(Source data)

━━━━━━━━

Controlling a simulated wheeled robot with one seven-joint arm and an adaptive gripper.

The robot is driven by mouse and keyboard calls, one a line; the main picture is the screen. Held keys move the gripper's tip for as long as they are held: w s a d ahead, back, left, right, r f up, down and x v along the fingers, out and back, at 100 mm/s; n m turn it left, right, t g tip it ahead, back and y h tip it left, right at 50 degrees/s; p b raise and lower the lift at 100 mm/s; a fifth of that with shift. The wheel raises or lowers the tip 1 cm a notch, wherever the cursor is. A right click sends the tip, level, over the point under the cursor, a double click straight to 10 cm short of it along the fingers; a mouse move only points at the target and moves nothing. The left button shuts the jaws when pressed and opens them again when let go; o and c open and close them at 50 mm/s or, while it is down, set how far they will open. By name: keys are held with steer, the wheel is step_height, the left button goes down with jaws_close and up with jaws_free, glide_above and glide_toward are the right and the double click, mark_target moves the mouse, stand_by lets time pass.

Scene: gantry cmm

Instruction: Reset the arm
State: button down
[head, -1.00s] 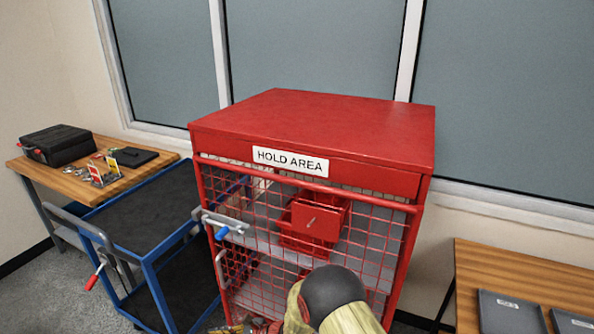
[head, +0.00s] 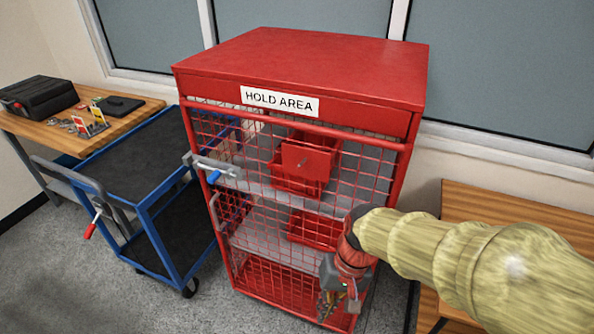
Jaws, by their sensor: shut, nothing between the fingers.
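My arm, pale yellow with a dark joint and a red wrist, comes in from the right edge in the head view. My gripper (head: 330,303) hangs at its end, pointing down in front of the lower right of the red HOLD AREA cabinet (head: 300,65). Its fingers are small and partly lost against the mesh, but they look shut with nothing held. I cannot tell whether it touches the cabinet. The mesh door stands across the cabinet front, with red bins (head: 307,163) on the shelves behind it.
A blue cart (head: 150,212) with dark shelves stands left of the cabinet. A wooden bench (head: 140,113) with a black case (head: 38,95) is behind it. Another wooden table (head: 480,203) is at the right, partly behind my arm. Grey floor is open at lower left.

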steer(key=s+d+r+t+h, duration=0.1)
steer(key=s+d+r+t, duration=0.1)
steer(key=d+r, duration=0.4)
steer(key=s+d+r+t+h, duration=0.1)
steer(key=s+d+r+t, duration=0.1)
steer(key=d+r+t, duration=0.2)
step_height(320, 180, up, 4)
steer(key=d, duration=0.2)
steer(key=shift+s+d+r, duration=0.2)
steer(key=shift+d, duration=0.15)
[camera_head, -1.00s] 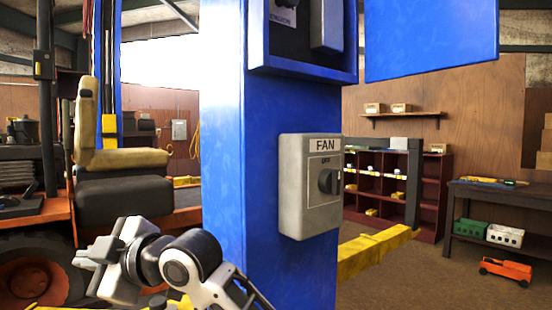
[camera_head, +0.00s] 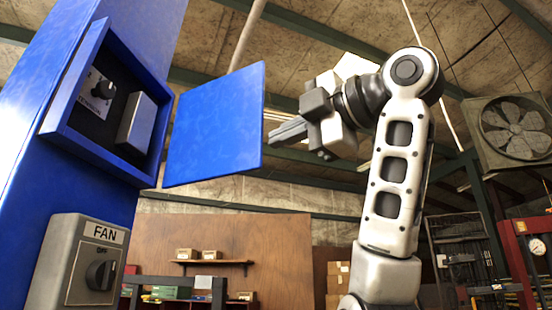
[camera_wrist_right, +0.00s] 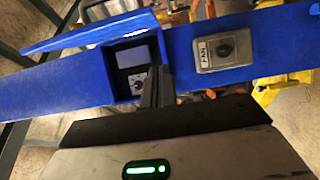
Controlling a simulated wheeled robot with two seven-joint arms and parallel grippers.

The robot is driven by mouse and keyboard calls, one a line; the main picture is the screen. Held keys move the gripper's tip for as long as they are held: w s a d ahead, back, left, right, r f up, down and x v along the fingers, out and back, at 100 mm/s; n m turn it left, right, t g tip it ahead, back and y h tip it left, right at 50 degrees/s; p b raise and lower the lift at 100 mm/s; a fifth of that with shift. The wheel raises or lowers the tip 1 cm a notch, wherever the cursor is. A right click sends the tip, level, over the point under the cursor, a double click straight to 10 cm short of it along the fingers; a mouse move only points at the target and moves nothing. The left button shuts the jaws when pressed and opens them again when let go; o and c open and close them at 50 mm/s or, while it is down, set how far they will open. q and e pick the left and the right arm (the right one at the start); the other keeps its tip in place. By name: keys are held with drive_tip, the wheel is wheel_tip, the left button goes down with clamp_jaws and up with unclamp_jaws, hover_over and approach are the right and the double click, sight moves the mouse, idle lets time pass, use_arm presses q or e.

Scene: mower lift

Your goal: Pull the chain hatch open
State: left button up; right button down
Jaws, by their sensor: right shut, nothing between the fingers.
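The chain hatch (camera_head: 215,125) is a flat blue door, swung open to the right of its recessed blue box on the blue post. In the right wrist view the hatch (camera_wrist_right: 90,30) shows as a blue panel at upper left. The open box holds a dial (camera_head: 103,90) and a grey block (camera_head: 136,122). My right gripper (camera_head: 272,134) is shut and empty, its fingertips by the hatch's free edge. I cannot tell whether they touch it. In the right wrist view its fingers (camera_wrist_right: 156,85) overlap the box opening. My left gripper is out of view.
A grey FAN switch box (camera_head: 80,265) is mounted on the blue post (camera_head: 50,130) below the hatch box. A wall fan (camera_head: 515,130) hangs at the right. A shelf (camera_head: 212,262) with small boxes is on the far wooden wall. Open air lies below the hatch.

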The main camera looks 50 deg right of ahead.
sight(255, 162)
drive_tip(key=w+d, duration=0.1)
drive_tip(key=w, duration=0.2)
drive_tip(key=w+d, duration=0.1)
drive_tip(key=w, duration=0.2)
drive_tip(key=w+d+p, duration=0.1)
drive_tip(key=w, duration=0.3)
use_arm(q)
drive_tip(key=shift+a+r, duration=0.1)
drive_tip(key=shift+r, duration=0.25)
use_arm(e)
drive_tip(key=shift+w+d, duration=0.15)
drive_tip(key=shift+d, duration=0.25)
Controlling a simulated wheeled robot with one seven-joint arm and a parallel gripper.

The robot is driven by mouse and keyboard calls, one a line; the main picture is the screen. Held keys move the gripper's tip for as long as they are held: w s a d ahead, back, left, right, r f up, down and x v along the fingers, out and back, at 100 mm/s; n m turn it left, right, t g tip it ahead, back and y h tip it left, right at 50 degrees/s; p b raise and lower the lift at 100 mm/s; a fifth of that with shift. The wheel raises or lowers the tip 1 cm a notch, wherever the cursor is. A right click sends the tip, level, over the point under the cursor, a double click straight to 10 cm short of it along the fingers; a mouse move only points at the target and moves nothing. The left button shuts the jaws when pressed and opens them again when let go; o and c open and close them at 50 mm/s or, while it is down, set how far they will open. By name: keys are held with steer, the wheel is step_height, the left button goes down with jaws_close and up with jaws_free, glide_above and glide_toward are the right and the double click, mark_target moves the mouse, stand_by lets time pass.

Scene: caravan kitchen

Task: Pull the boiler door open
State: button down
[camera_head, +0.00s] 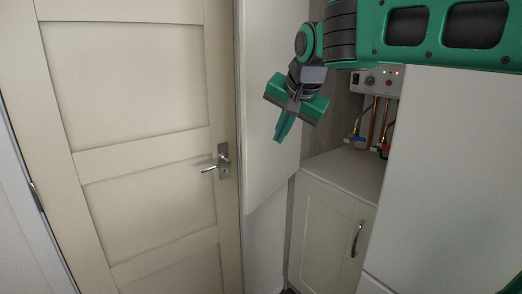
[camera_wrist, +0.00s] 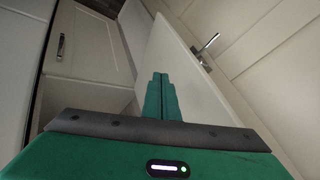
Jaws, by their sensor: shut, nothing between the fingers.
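The boiler door (camera_head: 268,165) is a plain pale upper cupboard panel. It stands swung well open to the left in the head view, in front of the wall beside the room door. It also shows in the wrist view (camera_wrist: 190,75), beyond the fingers. The opened recess shows a boiler control panel (camera_head: 378,81) with red lights, and pipes below it. My gripper (camera_head: 279,138) is shut and empty, its fingers pointing down in front of the boiler door's inner face. I cannot tell whether they touch it. The shut fingers show in the wrist view (camera_wrist: 160,78).
A cream room door (camera_head: 140,150) with a lever handle (camera_head: 218,168) is shut at left. A lower cupboard (camera_head: 325,232) with a curved handle (camera_head: 356,240) stands shut below the recess. A tall white panel (camera_head: 450,180) fills the right side.

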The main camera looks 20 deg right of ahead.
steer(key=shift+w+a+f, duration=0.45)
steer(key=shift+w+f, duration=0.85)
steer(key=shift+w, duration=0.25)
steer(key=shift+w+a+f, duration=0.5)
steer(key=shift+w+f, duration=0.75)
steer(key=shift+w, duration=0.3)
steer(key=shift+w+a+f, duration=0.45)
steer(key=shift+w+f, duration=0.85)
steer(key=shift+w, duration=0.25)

━━━━━━━━

→ **Task to carry out**
Nothing but the lines from the one containing "Instruction: Reset the arm" through the one containing "Controlling a simulated wheeled robot with two" should be written out, exactly and with both ends. Pictures are left out.

→ **Result for this exercise**
Instruction: Reset the arm
State: button down
[head, -1.00s] 
[head, +0.00s] 
Jaws, by their sensor: shut, nothing between the fingers.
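My arm, pale yellow with a dark joint and a red wrist, comes in from the right edge in the head view. My gripper (head: 330,303) hangs at its end, pointing down in front of the lower right of the red HOLD AREA cabinet (head: 300,65). Its fingers are small and partly lost against the mesh, but they look shut with nothing held. I cannot tell whether it touches the cabinet. The mesh door stands across the cabinet front, with red bins (head: 307,163) on the shelves behind it.
A blue cart (head: 150,212) with dark shelves stands left of the cabinet. A wooden bench (head: 140,113) with a black case (head: 38,95) is behind it. Another wooden table (head: 480,203) is at the right, partly behind my arm. Grey floor is open at lower left.

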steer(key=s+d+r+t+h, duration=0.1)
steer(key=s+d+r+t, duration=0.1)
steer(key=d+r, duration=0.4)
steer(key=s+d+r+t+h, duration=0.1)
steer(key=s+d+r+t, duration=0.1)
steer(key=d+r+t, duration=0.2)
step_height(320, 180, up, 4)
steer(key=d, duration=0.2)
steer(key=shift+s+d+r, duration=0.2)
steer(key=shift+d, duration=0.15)
[camera_head, -1.00s] 
[camera_head, +0.00s] 
[camera_wrist_right, +0.00s] 
Controlling a simulated wheeled robot with two seven-joint arms and parallel grippers.

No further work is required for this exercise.